When Fandoms Collide: Nine Great Pop Culture Mash-Ups
Just because we seem to be constantly listening to music and hitting up concerts here at West Coast Sound doesn't mean that we aren't also reading comic books or taking nights off to re-watch Star Wars Episodes IV-VI. So, when our interests collide, be it in song or on the small screen, we get a little excited. Below are a few of our favorite pop culture mash-ups.
Star Trek + Britpop = William Shatner "Common People"
If William Shatner had never been Captain Kirk, he might have never hosted the 1978 Science Fiction Film Awards, may have never performed "Rocket Man." And if that had never happened, then he might not have collaborated with Ben Folds and Joe Jackson on this cover of the Britpop anthem "Common People." At the very least, no one would have made a Kirk and Spock "slashup" video to accompany it. (Don't worry, it's totally SFW.)
French House + Anime = Interstella 5555: The 5tory of the 5ecret 5tar 5ystem
Daft Punk Mania officially began when the band released Discovery in 2001 and followed it two years later with the album's film incarnation.

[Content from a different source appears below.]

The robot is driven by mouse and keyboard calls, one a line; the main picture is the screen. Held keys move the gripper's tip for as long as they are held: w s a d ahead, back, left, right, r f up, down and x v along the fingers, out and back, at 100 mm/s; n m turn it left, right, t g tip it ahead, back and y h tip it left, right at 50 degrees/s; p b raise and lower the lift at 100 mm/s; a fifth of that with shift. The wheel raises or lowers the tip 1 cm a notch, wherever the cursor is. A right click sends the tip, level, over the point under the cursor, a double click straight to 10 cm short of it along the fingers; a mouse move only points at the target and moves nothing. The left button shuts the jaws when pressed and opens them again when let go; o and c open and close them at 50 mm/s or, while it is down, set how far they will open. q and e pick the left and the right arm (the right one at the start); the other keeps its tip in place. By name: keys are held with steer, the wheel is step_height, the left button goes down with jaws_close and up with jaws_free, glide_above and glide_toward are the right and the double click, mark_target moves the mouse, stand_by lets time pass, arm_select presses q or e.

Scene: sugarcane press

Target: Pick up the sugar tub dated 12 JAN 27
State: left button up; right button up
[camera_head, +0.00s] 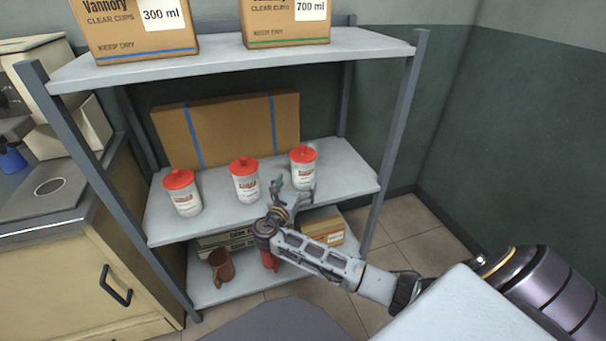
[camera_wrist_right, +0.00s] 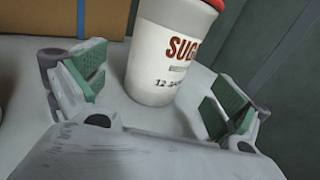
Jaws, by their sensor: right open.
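Three white sugar tubs with red lids stand upright on the middle shelf (camera_head: 217,215): a left tub (camera_head: 183,195), a middle tub (camera_head: 245,182) and a right tub (camera_head: 303,168). My right gripper (camera_head: 293,192) is open just in front of the right tub. In the right wrist view, a tub (camera_wrist_right: 163,62) stands between and a little beyond the open fingers with green pads. Its label reads "SUG..." and a date starting "12 JA"; the rest is not legible. The other tubs' dates are too small to read. My left gripper is not in view.
A large cardboard box (camera_head: 230,130) with blue stripes stands behind the tubs. The top shelf (camera_head: 225,66) with cup boxes is above them. Rack posts (camera_head: 392,145) stand at the corners. A brown jug (camera_head: 221,268) and boxes are on the bottom shelf.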

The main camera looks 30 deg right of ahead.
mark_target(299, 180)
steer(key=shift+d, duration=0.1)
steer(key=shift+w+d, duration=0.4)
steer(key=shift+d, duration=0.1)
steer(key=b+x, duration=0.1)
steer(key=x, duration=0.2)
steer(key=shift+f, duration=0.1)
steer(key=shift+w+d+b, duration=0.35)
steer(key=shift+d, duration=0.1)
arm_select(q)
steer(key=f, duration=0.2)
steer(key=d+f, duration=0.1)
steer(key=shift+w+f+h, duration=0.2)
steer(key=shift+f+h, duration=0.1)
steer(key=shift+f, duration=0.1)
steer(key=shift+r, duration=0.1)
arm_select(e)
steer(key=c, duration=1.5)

Interstella 5555 was produced by Toei Animation (Dragon Ball, One Piece and many others) with Leiji Matsumoto (Space Battleship Yamamoto) at the helm and manages to be one of the best music films and most beautiful animes of the decade.

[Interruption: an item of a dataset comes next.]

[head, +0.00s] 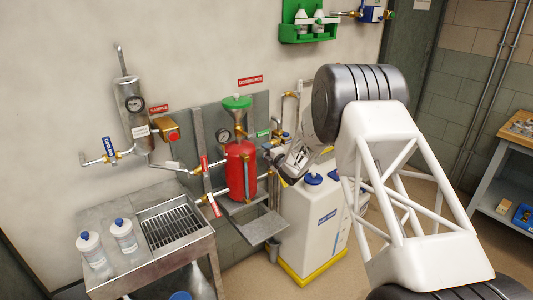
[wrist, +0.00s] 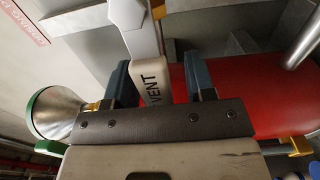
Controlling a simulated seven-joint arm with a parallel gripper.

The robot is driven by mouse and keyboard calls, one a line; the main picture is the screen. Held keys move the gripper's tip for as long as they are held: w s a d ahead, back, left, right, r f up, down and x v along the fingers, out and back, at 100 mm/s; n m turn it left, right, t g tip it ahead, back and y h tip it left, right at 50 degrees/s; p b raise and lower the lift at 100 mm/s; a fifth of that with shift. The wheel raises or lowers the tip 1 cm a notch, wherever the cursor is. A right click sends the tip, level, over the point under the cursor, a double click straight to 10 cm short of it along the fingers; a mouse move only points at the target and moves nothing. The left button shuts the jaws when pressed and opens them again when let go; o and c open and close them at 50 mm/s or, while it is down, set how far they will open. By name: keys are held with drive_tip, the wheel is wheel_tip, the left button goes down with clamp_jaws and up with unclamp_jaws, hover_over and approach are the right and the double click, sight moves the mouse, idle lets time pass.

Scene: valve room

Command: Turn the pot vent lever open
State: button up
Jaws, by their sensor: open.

Comic books + Star Wars + Music = The Venture Bros.
The Venture Bros. may have begun its life as a parody of Johnny Quest, The Hardy Boys and Scooby-Doo, but in four seasons, it's gone far beyond that. Between Hank's fascination with Batman, many a reference to Star Wars and supervillains that include David Bowie, Iggy Pop, Klaus Nomi and Brian Eno, it's the ultimate cross-genre geekfest. Read more about writers Jackson Publick and Doc Hammer influences in our interview.
Part of what makes Coheed and Cambria such an interesting band is that you can enjoy them on so many levels. There's music that, on its own, is a nice, not-too-retro take on prog rock. Then there is The Amory Wars, frontman Claudio Sanchez's comic book series and the fantasy saga upon which the lyrics are based. Take the music at face value or spend hours pouring through lyrics and comics to catch up on the story. Sanchez recently launched a new comic series, Kill Audio.

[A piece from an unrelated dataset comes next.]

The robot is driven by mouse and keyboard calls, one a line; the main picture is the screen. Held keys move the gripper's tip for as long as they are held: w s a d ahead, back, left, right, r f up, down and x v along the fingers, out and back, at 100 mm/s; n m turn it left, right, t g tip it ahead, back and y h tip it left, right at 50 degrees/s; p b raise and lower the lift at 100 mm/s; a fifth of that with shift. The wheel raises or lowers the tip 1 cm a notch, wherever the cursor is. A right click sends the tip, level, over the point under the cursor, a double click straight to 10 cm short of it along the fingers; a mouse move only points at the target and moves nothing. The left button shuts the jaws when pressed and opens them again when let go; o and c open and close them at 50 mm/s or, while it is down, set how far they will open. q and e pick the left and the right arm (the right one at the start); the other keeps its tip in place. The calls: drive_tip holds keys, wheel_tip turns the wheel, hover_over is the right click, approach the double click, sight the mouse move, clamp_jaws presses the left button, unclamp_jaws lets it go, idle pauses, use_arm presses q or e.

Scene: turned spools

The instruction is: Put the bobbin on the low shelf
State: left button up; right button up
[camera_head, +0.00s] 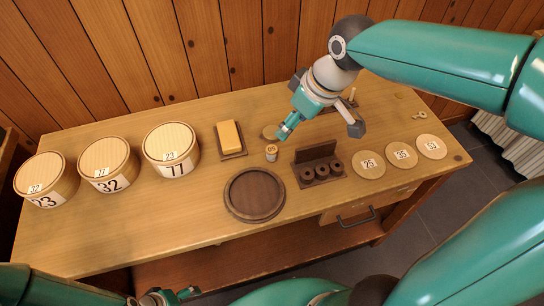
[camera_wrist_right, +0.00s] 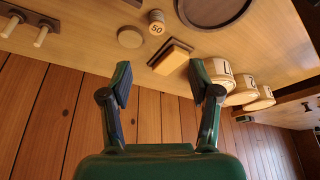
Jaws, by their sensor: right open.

Metal + Animation= Metalocalypse/Dethklok
Liz Ohanesian Dethklok live at Hollywood Palladium
I saw Dethklok at the Hollywood Palladium a while back and one of the coolest things about the evening was meeting people who were introduced to the band, and in some cases got into metal, because of Metalocalypse. It's a strange and interesting sort of synergy when animation fans can pick up on new music or find out about older sounds because of something and vice versa.
If you've been to an Andrew W.K. show, then you know that the singer/pianist has a pretty intense fanbase of his own, one that's willing to headbang and "party hard" even when he's performing with a chamber quartet. Combine this with the giant robot classic Gundam and you have his Japan-only release Gundam Rock. Read more about Gundam Rock in our interview with Andrew W.K.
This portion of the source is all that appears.